Data:
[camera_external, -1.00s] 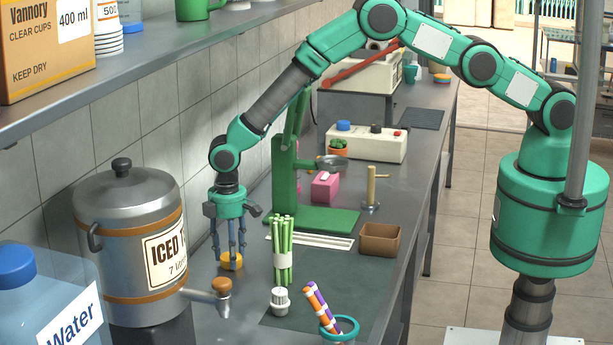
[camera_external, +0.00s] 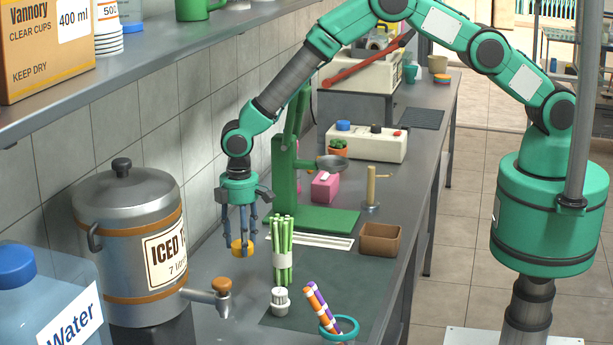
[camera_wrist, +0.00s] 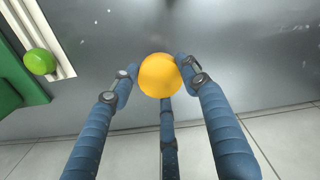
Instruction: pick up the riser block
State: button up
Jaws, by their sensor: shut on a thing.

Exercise: Print out the whole of the material word for word, without pictures.

Output of the task:
[camera_external, -1.00s] 
[camera_external, +0.00s] 
[camera_wrist, +0.00s] 
Instruction: pick up the riser block
State: button up
Jaws, by their sensor: shut on a thing.

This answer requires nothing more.